#### [The exercise]
Read through the entries below and return each line with the word "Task".

Robot episode records
-------

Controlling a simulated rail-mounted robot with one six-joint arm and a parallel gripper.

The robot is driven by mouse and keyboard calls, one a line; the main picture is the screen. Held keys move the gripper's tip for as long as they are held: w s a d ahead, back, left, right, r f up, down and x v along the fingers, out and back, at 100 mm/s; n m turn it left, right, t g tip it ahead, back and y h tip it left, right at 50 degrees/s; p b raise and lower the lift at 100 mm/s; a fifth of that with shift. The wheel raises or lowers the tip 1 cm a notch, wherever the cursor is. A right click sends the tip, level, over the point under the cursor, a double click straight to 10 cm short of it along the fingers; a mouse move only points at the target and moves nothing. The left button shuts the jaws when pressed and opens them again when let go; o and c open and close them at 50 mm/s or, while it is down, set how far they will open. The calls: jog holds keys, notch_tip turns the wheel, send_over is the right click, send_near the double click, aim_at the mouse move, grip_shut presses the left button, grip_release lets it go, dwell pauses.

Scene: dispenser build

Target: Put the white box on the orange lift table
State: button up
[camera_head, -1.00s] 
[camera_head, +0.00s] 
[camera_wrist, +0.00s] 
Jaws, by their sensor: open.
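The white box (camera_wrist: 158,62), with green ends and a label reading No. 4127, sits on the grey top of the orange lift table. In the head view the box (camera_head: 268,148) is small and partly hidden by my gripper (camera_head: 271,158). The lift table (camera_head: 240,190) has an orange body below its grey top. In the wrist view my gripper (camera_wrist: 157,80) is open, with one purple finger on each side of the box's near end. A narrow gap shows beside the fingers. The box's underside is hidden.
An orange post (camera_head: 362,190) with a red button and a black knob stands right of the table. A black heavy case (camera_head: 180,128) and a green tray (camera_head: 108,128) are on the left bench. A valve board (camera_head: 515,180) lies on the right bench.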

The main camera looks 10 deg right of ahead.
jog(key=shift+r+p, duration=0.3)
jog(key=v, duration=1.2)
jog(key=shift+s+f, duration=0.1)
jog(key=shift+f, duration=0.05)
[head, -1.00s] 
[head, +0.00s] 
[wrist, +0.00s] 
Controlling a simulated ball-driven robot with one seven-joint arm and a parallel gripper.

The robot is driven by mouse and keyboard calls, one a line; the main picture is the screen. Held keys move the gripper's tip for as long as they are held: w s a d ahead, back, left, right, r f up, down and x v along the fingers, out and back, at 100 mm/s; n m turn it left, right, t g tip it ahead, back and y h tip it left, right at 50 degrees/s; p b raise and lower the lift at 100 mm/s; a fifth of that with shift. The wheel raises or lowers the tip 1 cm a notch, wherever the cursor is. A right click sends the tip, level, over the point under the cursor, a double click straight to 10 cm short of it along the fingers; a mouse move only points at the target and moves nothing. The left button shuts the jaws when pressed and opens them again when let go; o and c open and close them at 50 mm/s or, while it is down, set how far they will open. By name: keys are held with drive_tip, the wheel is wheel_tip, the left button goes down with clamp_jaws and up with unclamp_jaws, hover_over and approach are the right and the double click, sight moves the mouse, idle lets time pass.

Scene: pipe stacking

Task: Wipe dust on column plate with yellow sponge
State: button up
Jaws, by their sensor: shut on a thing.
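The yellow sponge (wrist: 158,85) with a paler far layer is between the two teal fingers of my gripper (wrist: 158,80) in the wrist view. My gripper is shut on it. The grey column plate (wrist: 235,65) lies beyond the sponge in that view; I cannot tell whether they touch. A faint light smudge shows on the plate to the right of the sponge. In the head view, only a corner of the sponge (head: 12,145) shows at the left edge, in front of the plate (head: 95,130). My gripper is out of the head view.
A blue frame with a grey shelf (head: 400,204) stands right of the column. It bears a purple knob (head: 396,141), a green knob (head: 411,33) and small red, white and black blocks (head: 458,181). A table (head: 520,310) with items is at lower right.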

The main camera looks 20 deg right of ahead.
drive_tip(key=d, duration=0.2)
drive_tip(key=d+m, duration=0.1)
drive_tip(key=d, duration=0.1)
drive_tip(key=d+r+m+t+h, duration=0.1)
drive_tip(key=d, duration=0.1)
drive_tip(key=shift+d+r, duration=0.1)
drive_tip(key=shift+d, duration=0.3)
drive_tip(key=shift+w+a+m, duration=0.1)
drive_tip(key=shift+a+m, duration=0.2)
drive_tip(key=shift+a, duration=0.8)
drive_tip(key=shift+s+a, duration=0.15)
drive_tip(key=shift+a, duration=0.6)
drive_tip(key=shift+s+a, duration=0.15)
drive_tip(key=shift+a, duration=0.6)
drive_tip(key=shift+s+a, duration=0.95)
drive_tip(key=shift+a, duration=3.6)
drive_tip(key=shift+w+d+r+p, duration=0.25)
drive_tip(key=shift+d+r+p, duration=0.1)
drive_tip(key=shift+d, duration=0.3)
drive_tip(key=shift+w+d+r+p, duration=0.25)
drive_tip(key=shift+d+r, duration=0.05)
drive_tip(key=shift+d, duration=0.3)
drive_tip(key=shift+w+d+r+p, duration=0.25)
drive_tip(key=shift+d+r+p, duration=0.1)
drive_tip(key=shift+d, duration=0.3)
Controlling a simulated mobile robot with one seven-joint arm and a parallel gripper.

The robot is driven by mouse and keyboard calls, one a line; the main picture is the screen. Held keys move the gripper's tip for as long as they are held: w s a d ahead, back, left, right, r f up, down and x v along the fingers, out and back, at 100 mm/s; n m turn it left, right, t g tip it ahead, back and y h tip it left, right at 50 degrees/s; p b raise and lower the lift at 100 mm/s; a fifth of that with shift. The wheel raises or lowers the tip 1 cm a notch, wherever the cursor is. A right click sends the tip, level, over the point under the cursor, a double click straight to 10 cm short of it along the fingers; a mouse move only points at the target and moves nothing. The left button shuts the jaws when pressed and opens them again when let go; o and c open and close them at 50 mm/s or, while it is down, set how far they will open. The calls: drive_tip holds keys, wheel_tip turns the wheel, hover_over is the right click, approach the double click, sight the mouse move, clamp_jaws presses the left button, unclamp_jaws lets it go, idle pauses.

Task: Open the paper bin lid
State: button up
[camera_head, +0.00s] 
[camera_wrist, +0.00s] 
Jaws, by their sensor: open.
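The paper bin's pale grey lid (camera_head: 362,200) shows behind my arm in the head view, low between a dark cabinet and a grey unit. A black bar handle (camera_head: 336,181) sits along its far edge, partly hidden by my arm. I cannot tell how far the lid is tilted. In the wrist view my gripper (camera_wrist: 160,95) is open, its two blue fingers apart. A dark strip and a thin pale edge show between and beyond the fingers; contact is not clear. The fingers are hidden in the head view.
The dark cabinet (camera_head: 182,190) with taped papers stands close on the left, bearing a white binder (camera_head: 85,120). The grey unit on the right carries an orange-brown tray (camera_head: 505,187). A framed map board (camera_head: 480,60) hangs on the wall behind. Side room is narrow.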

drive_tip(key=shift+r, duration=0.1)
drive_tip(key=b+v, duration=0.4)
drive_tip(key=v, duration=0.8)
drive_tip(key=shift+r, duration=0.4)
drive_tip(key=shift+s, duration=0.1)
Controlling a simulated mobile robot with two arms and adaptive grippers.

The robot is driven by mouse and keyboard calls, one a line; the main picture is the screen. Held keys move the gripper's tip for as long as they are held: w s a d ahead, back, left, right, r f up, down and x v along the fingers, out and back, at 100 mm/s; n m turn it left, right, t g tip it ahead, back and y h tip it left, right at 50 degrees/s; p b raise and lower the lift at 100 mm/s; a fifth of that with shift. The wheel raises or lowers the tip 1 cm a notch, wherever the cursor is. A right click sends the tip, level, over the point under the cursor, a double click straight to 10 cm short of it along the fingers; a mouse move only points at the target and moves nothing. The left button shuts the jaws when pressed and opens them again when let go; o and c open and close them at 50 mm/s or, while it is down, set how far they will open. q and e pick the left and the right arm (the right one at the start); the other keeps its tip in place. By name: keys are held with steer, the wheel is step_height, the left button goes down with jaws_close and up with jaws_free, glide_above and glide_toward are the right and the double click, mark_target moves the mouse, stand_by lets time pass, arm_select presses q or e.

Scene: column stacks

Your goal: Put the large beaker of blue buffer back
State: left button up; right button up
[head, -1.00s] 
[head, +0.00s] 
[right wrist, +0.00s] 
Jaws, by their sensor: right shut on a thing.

-------

#### [Exercise answer]
Task: Wipe dust on column plate with yellow sponge
Task: Open the paper bin lid

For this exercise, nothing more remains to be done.